PEER GYNT
Acte 1

Peer Gynt se souvient des années ou il était encore jeune, racontant à sa mère ses mille et un exploits imaginaires, quand bien même, elle ne le croit plus vraiment, fatiguée par ce fils fantasque et irresponsable qui n’hésite pas à enlever une jeune fille qu’il a jadis courtisée, et qui va se marier, pour l’abandonner aussi vite, une fois obtenu ce qu’il était venu chercher ! Ou est finalement la vérité dans tout ce qu’il raconte lorsqu’il décrit sa rencontre avec la magnifique fille du roi des trolls ? Dans cette longue fuite en avant, nous découvrons un étrange anti-héros qui a bien du mal à distinguer le monde imaginaire de la réalité !

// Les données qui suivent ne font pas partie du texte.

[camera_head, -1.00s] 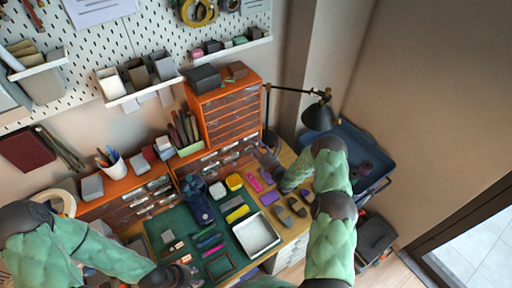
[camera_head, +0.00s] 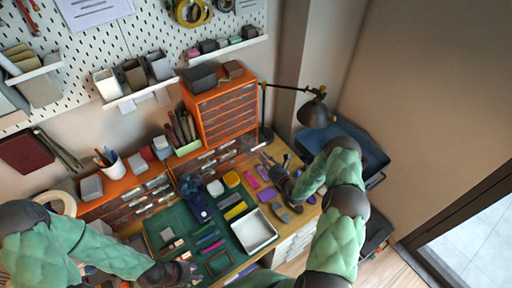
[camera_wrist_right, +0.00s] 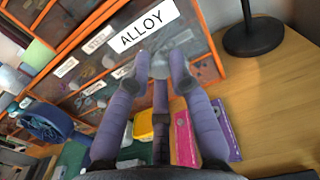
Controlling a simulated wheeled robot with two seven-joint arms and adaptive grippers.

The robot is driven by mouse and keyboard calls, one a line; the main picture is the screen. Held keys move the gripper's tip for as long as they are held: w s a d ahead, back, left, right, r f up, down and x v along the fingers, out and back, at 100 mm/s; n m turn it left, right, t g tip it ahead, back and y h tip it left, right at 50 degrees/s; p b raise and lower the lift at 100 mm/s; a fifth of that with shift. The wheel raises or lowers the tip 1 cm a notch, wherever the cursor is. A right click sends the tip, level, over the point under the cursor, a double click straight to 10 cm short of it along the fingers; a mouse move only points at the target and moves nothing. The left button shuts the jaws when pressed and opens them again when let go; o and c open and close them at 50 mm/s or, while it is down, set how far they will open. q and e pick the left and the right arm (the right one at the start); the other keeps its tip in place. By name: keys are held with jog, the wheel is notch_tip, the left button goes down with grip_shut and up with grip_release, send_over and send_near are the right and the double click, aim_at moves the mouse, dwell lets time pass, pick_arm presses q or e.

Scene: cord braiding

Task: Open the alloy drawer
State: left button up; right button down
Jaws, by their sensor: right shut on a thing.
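The alloy drawer (camera_wrist_right: 205,72) has a see-through front with a white label reading ALLOY (camera_wrist_right: 143,25) in the right wrist view. My right gripper (camera_wrist_right: 160,66) has its purple-grey fingers closed around a small round grey knob at the lower part of this front. In the head view my right gripper (camera_head: 267,161) is at the right end of the low drawer row. How far the drawer stands out cannot be told. My left gripper (camera_head: 188,273) is low over the front of the green mat, away from the drawers; its fingers are too small to read.
A black lamp base (camera_wrist_right: 253,36) stands right of the drawer. A yellow box (camera_wrist_right: 143,125) and pink and purple pieces (camera_wrist_right: 184,138) lie below my right gripper. A white tray (camera_head: 254,232) and blue fan (camera_head: 195,198) are on the green mat. Bare wood (camera_wrist_right: 265,115) is free at right.

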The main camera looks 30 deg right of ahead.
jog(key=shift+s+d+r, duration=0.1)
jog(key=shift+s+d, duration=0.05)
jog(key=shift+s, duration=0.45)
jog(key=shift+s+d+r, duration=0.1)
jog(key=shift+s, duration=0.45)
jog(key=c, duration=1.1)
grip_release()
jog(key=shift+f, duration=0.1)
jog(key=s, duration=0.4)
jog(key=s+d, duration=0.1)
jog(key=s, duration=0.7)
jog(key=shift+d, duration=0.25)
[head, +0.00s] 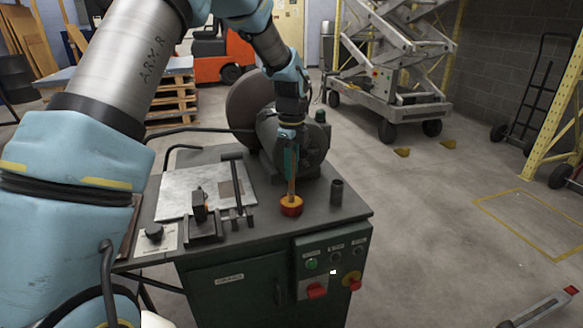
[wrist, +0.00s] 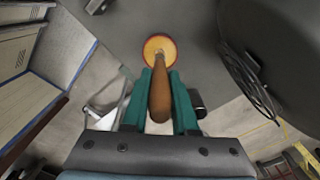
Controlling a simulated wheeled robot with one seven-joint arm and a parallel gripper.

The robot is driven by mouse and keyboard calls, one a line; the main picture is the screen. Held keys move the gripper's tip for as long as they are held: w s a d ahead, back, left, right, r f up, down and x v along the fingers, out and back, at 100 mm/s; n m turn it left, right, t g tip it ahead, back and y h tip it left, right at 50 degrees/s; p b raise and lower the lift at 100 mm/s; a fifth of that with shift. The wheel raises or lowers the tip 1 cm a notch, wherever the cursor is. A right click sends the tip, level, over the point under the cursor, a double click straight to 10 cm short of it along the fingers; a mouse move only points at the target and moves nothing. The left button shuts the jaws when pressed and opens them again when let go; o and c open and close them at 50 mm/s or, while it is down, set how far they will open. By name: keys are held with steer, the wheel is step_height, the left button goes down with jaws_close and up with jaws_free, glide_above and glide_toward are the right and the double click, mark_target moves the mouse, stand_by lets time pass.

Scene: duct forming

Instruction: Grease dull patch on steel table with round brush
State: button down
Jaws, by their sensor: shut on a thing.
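My gripper (head: 291,164) is shut on the wooden handle of the round brush (head: 292,187), which stands nearly upright at the right of the bench top. In the wrist view the brown handle (wrist: 160,98) lies between my two green fingers (wrist: 160,78). The brush's lower end meets the yellow inside of a small red tin (head: 291,207), also in the wrist view (wrist: 159,42); its bristles are hidden. The pale steel table (head: 180,201) lies left of my gripper. A brownish dull patch (head: 227,189) shows on its right part.
A dark cup (head: 337,191) stands right of the tin. A large round machine (head: 290,140) stands close behind.

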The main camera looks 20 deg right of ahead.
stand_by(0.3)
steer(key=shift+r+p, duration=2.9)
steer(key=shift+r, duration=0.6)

Par fredgri, le 24 février 2021

Notre avis sur PEER GYNT #1 – Acte 1

Bien avant de réellement prendre conscience qu’il s’agit d’une adaptation, bien avant de simplement se laisser charmer par cet étrange nom aux sonorités lointaines, qui sent bon le Nord, nous tombons sous le charme des peintures numériques d’Antoine Carrion, ces ambiances, ce sublime noir et blanc aux multiples nuances de gris qui nous emporte dans des contrées fantasmées, magnifiques paysages sublimés par des cadrages très inspirés, des jeux de lumière très adroits !
Puis, nous nous penchons vraiment sur l’album, sur l’histoire, sur Peer Gynt !

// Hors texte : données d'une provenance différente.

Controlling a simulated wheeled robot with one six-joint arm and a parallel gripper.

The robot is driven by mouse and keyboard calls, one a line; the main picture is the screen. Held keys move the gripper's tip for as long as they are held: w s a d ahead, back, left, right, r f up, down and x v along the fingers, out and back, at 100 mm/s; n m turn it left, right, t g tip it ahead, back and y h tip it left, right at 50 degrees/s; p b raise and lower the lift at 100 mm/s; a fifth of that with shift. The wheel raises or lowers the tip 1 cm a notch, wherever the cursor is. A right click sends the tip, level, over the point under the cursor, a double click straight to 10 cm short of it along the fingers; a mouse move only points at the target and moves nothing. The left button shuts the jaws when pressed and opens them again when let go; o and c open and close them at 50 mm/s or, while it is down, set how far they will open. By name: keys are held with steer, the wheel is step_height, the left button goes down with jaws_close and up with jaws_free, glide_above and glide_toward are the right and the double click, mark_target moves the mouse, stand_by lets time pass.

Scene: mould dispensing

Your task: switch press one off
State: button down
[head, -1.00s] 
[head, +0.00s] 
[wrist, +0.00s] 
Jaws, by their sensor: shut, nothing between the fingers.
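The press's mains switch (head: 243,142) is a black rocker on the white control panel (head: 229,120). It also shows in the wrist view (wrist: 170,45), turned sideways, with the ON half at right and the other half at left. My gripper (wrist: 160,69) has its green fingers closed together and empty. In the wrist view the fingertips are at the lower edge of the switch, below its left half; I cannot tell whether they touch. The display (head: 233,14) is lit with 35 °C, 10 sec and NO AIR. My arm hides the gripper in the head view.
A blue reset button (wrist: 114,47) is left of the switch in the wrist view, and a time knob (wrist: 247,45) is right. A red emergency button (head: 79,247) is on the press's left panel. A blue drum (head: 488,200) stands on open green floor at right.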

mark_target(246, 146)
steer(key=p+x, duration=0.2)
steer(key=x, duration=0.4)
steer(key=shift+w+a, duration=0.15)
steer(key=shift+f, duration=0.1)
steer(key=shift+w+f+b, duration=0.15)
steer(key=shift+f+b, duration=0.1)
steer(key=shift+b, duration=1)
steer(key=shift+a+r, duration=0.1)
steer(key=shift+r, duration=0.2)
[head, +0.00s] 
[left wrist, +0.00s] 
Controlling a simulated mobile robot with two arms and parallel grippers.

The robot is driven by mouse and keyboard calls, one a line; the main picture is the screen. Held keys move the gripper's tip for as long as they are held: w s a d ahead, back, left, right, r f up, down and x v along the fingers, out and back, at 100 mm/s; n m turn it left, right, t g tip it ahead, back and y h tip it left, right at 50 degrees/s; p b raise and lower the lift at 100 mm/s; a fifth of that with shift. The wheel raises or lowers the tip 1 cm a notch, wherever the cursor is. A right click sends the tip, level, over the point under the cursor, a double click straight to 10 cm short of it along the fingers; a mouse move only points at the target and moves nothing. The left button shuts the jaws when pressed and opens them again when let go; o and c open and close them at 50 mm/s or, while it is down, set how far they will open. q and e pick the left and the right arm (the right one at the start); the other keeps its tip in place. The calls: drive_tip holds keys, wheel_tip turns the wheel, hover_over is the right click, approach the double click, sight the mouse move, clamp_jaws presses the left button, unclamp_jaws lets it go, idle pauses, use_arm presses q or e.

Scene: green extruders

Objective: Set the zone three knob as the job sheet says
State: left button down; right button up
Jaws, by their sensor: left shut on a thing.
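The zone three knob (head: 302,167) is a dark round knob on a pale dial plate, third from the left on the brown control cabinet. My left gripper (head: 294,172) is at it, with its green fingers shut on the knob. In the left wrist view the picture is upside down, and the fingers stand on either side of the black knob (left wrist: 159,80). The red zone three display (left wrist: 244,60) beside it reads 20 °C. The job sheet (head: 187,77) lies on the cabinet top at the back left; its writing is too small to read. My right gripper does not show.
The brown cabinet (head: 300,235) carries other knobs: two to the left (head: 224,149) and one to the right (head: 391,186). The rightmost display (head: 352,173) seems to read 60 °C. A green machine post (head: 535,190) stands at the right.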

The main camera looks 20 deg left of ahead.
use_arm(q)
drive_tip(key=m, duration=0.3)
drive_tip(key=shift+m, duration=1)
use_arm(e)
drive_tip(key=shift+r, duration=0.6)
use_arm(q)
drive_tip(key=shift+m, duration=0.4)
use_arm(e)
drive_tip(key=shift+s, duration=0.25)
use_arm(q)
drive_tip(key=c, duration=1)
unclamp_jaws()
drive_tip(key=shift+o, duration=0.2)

Dans la première version de l’album, Antoine Carrion introduisait le héros dans sa version âgée, qui revenait au pays, après bien des aventures, complètement usé et démuni ! Le vieillard se souvenait alors de sa jeunesse ! Désormais, il nous apparait tout de suite en jeune homme, s’amusant à tromper sa mère, lui racontant sa rencontre avec un bouquetin géant ! Tous deux repensent aux richesses passées de leur famille, sur ces terres qu’ils possédaient et dont il ne leur reste rien d’autre qu’un vague parfum aigre et amer.
On se rend très vite compte que Peer ne s’intéresse pas aux contingences de cette vie monotone et désillusionnée, qu’il lui préfère une vision fantasmée et lyrique ou il est possible de croiser des créatures mythologiques, de charmer de belles princesses, de jouer de drôles de tours à quelques rois souterrains… De devenir le héros de sa propre aventure, sans compromis, sans règle, le rêve d’une vie glorieuse qui s’anime au gré de ses errances. La limite entre le réel et l’irréel n’existe plus…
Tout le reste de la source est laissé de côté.